Where a line in the listing below contains the word "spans", copy that line.

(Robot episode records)
========

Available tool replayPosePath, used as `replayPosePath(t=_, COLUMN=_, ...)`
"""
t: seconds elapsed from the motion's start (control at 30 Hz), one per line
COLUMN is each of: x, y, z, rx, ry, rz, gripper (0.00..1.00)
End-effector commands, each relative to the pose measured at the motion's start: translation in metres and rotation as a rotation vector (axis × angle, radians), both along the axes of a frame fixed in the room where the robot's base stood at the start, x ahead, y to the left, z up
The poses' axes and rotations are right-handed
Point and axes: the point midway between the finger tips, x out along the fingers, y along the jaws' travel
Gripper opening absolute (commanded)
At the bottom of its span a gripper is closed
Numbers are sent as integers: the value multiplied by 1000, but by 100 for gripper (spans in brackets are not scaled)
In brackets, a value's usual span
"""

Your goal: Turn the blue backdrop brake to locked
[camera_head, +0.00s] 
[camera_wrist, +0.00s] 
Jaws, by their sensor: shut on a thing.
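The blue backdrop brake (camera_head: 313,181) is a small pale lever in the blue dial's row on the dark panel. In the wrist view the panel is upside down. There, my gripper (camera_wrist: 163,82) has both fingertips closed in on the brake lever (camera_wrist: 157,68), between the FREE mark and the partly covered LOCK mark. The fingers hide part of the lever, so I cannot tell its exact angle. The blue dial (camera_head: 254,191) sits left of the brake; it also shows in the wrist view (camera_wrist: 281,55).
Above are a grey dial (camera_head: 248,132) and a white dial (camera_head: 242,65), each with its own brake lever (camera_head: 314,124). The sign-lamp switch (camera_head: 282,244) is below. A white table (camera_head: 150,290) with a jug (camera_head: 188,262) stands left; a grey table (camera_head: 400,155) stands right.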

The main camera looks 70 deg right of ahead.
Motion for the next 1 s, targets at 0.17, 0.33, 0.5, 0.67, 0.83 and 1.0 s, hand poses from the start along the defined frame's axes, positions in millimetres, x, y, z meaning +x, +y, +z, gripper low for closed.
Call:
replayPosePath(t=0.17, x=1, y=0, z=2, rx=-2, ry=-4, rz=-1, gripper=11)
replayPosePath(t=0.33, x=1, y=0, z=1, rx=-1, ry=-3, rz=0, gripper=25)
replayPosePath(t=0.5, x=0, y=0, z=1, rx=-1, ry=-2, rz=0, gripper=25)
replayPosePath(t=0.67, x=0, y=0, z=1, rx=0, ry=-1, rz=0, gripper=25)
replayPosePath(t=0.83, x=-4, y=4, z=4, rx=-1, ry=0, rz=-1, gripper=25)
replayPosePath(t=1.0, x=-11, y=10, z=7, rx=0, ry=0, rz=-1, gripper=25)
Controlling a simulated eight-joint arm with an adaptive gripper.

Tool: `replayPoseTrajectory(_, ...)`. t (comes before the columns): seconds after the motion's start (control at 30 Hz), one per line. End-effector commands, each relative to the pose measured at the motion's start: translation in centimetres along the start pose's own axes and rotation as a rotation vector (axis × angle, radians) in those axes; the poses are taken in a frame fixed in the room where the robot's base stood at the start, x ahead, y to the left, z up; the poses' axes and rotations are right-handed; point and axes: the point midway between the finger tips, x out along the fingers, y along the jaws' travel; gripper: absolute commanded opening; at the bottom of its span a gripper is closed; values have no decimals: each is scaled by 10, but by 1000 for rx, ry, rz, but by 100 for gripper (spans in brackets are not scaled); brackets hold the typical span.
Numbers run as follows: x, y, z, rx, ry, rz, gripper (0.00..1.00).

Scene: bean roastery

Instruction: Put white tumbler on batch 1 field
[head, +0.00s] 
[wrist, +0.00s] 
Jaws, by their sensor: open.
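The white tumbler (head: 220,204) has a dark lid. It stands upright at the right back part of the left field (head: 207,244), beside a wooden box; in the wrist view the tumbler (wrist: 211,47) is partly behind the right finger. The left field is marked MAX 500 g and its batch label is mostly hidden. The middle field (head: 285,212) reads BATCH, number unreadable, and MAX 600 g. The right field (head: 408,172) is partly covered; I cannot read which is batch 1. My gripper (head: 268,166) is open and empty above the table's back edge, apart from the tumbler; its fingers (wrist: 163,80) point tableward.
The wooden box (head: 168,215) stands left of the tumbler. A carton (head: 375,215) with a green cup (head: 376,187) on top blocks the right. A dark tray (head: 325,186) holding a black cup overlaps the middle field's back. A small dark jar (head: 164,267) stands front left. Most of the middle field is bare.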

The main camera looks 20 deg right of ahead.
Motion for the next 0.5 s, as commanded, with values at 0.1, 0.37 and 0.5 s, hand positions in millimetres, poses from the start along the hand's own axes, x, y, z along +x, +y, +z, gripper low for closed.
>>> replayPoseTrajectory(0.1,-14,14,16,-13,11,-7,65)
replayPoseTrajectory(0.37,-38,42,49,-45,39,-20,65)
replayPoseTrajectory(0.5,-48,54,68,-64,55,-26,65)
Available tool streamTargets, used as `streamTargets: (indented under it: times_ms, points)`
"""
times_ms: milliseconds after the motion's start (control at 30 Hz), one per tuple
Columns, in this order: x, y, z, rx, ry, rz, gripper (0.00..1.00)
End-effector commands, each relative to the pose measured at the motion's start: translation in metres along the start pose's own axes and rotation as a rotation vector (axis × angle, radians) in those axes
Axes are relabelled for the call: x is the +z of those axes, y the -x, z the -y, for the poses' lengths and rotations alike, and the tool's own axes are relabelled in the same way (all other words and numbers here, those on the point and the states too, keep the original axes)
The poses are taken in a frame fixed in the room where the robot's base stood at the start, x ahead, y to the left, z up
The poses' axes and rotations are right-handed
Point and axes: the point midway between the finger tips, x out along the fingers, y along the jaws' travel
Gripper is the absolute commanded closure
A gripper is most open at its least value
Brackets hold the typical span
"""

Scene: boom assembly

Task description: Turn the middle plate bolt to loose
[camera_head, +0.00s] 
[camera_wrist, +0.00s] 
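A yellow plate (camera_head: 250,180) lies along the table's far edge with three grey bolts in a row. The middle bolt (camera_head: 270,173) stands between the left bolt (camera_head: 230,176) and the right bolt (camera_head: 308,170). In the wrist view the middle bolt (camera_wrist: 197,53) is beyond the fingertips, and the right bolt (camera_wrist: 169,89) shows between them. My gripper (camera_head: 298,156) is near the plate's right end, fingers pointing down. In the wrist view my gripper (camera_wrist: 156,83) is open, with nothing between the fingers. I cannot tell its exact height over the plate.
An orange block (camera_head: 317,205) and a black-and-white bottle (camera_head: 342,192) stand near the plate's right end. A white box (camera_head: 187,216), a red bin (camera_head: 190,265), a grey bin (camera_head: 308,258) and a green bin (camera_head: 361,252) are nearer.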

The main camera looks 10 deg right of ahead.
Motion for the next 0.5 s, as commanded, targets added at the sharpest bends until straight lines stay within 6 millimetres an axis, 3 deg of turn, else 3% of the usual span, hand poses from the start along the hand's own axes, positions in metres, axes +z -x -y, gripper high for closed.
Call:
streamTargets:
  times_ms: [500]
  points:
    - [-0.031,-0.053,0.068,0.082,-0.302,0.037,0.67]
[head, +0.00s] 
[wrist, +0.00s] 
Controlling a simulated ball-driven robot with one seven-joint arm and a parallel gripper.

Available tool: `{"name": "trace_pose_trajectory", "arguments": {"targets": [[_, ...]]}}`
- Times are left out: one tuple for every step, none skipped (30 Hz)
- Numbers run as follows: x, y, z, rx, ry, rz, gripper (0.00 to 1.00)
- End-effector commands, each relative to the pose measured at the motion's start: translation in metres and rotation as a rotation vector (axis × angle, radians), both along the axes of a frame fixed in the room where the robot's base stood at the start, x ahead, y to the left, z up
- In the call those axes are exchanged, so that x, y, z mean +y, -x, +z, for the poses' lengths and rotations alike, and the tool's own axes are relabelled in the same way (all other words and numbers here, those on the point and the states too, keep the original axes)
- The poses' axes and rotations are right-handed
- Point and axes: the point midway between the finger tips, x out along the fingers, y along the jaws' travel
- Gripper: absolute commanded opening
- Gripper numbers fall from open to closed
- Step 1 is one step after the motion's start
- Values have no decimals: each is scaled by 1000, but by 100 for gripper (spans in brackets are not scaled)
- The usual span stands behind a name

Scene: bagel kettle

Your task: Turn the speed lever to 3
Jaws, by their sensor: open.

========

== Full response ==
Numbers are sent as integers: the value multiplied by 1000, but by 100 for gripper (spans in brackets are not scaled)
Tool: `replayPoseTrajectory(_, ...)`. t (comes before the columns): seconds after the motion's start (control at 30 Hz), one per line. End-effector commands, each relative to the pose measured at the motion's start: translation in centimetres along the start pose's own axes and rotation as a rotation vector (axis × angle, radians) in those axes; the poses are taken in a frame fixed in the room where the robot's base stood at the start, x ahead, y to the left, z up; the poses' axes and rotations are right-handed; point and axes: the point midway between the finger tips, x out along the fingers, y along the jaws' travel; gripper: absolute commanded opening; at the bottom of its span a gripper is closed; values have no decimals: each is scaled by 10, but by 1000 for rx, ry, rz, but by 100 for gripper (spans in brackets are not scaled); brackets hold the typical span.
- Values have no decimals: each is scaled by 1000, but by 100 for gripper (spans in brackets are not scaled)

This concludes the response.